▸ Exercise prompt: Repeat the material in full. Keep every line exactly as it is.

▸ Record extracts:

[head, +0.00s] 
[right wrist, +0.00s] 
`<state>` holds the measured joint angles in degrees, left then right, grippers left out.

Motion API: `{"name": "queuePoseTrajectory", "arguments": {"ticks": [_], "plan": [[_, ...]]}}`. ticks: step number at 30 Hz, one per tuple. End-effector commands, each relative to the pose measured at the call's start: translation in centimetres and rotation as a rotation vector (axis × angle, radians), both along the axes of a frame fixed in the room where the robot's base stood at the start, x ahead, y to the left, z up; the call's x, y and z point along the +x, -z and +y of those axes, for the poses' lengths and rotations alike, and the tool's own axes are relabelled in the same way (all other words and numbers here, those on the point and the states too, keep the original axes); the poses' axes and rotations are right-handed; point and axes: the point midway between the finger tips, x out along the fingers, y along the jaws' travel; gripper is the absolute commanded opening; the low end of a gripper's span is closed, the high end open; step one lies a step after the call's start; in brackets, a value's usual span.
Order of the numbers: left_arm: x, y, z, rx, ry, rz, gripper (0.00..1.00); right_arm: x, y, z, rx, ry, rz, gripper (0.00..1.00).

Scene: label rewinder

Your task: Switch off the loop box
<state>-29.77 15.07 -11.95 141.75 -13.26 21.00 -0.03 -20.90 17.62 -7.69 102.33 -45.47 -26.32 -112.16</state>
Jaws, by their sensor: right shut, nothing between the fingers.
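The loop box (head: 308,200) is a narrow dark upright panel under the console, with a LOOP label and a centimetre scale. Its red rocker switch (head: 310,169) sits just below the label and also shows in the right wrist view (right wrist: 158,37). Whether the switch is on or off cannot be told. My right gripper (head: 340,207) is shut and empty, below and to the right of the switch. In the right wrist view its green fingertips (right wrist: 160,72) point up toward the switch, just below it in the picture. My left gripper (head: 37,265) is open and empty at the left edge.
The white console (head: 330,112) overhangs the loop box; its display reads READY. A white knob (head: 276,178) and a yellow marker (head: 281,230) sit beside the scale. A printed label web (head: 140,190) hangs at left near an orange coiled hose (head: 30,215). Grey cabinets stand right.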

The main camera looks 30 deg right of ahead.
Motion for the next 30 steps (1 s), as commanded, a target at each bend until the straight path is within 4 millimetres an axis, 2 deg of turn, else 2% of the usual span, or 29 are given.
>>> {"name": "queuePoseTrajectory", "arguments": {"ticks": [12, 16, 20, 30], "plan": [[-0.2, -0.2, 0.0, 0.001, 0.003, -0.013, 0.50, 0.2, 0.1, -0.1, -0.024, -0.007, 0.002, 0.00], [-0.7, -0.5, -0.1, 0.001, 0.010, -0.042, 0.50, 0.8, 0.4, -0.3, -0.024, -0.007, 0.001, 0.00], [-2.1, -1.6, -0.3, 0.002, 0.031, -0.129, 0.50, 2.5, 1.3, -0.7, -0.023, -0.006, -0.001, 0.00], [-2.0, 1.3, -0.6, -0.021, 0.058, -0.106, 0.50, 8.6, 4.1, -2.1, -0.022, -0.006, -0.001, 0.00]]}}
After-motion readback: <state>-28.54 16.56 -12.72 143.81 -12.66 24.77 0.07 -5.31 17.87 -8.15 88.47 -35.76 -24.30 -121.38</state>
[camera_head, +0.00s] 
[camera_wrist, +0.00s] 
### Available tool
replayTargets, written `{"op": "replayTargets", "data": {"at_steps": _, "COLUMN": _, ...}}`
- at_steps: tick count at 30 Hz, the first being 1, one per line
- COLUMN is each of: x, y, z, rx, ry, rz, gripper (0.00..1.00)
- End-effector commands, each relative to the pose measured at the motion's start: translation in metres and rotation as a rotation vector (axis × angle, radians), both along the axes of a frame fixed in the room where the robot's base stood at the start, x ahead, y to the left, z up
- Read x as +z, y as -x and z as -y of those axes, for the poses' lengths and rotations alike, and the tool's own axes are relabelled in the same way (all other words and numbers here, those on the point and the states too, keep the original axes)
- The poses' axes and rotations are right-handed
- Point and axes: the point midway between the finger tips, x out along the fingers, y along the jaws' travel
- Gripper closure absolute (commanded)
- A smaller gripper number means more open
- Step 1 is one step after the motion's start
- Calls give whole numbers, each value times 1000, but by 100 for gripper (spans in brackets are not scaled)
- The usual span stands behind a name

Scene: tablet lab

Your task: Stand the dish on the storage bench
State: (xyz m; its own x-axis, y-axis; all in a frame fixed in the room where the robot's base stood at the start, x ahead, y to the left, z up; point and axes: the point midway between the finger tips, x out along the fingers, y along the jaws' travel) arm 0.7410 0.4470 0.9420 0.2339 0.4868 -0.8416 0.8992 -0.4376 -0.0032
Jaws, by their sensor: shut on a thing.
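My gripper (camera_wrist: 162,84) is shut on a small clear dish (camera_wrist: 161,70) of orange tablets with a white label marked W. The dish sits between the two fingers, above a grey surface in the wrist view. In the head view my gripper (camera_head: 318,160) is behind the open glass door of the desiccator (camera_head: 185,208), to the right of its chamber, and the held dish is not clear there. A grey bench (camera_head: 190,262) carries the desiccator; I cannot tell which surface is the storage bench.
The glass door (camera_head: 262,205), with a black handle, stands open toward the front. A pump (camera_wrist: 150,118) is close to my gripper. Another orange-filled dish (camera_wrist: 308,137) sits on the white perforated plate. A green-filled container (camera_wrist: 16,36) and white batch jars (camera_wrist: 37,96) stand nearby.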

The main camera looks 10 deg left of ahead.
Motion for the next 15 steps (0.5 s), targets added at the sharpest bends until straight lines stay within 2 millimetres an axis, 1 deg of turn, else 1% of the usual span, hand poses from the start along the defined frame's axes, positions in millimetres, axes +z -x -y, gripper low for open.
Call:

▸ Full answer:
[head, +0.00s] 
[right wrist, +0.00s] 
`<state>` holds the measured joint angles in degrees, left then right, grippers left out.

Motion API: `{"name": "queuePoseTrajectory", "arguments": {"ticks": [_], "plan": [[_, ...]]}}`. ticks: step number at 30 Hz, one per tuple. End-effector commands, each relative to the pose measured at the call's start: translation in centimetres and rotation as a rotation vector (axis × angle, radians), both along the axes of a frame fixed in the room where the robot's base stood at the start, x ahead, y to the left, z up; the call's x, y and z point along the +x, -z and +y of those axes, for the poses' lengths and rotations alike, and the tool's own axes are relabelled in the same way (all other words and numbers here, those on the point and the states too, keep the original axes); the poses' axes and rotations are right-handed; point and axes: the point midway between the finger tips, x out along the fingers, y along the jaws' travel; gripper is the absolute commanded opening; the low end of a gripper's span is closed, the high end open; step one lies a step after the call's start; in brackets, a value's usual span.
Order of the numbers: left_arm: x, y, z, rx, ry, rz, gripper (0.00..1.00); right_arm: x, y, z, rx, ry, rz, gripper (0.00..1.00).

Scene: label rewinder

Your task: Switch off the loop box
<state>-29.77 15.07 -11.95 141.75 -13.26 21.00 -0.03 -20.90 17.62 -7.69 102.33 -45.47 -26.32 -112.16</state>
Jaws, by their sensor: right shut, nothing between the fingers.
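The loop box (head: 308,200) is a narrow dark upright panel under the console, with a LOOP label and a centimetre scale. Its red rocker switch (head: 310,169) sits just below the label and also shows in the right wrist view (right wrist: 158,37). Whether the switch is on or off cannot be told. My right gripper (head: 340,207) is shut and empty, below and to the right of the switch. In the right wrist view its green fingertips (right wrist: 160,72) point up toward the switch, just below it in the picture. My left gripper (head: 37,265) is open and empty at the left edge.
The white console (head: 330,112) overhangs the loop box; its display reads READY. A white knob (head: 276,178) and a yellow marker (head: 281,230) sit beside the scale. A printed label web (head: 140,190) hangs at left near an orange coiled hose (head: 30,215). Grey cabinets stand right.

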The main camera looks 30 deg right of ahead.
Motion for the next 30 steps (1 s), as commanded, a target at each bend until the straight path is within 4 millimetres an axis, 2 deg of turn, else 2% of the usual span, or 29 are given.
>>> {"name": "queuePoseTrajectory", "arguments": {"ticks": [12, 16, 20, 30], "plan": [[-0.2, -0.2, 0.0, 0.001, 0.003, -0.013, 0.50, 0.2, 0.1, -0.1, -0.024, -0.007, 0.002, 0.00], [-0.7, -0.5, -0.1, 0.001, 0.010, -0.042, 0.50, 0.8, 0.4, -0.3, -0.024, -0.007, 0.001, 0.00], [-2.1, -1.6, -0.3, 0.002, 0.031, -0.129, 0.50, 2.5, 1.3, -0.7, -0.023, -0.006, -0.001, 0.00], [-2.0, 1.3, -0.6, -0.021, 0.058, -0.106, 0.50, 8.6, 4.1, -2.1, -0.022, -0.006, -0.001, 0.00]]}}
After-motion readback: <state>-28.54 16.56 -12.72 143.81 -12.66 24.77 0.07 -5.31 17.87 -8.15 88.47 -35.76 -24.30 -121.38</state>
[camera_head, +0.00s] 
[camera_wrist, +0.00s] 
### Available tool
replayTargets, written `{"op": "replayTargets", "data": {"at_steps": _, "COLUMN": _, ...}}`
- at_steps: tick count at 30 Hz, the first being 1, one per line
- COLUMN is each of: x, y, z, rx, ry, rz, gripper (0.00..1.00)
- End-effector commands, each relative to the pose measured at the motion's start: translation in metres and rotation as a rotation vector (axis × angle, radians), both along the axes of a frame fixed in the room where the robot's base stood at the start, x ahead, y to the left, z up
- Read x as +z, y as -x and z as -y of those axes, for the poses' lengths and rotations alike, and the tool's own axes are relabelled in the same way (all other words and numbers here, those on the point and the states too, keep the original axes)
- The poses' axes and rotations are right-handed
- Point and axes: the point midway between the finger tips, x out along the fingers, y along the jaws' travel
- Gripper closure absolute (commanded)
- A smaller gripper number means more open
- Step 1 is one step after the motion's start
- Calls give whole numbers, each value times 1000, but by 100 for gripper (spans in brackets are not scaled)
- The usual span stands behind a name

Scene: tablet lab

Your task: Stand the dish on the storage bench
State: (xyz m; its own x-axis, y-axis; all in a frame fixed in the room where the robot's base stood at the start, x ahead, y to the left, z up; point and axes: the point midway between the finger tips, x out along the fingers, y along the jaws' travel) arm 0.7410 0.4470 0.9420 0.2339 0.4868 -0.8416 0.8992 -0.4376 -0.0032
Jaws, by their sensor: shut on a thing.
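My gripper (camera_wrist: 162,84) is shut on a small clear dish (camera_wrist: 161,70) of orange tablets with a white label marked W. The dish sits between the two fingers, above a grey surface in the wrist view. In the head view my gripper (camera_head: 318,160) is behind the open glass door of the desiccator (camera_head: 185,208), to the right of its chamber, and the held dish is not clear there. A grey bench (camera_head: 190,262) carries the desiccator; I cannot tell which surface is the storage bench.
The glass door (camera_head: 262,205), with a black handle, stands open toward the front. A pump (camera_wrist: 150,118) is close to my gripper. Another orange-filled dish (camera_wrist: 308,137) sits on the white perforated plate. A green-filled container (camera_wrist: 16,36) and white batch jars (camera_wrist: 37,96) stand nearby.

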The main camera looks 10 deg left of ahead.
Motion for the next 15 steps (0.5 s), targets added at the sharpest bends until straight lines stay within 2 millimetres an axis, 1 deg of turn, else 1% of the usual span, hand poses from the start along the defined frame's axes, positions in millimetres, axes +z -x -y, gripper low for open.
Call:

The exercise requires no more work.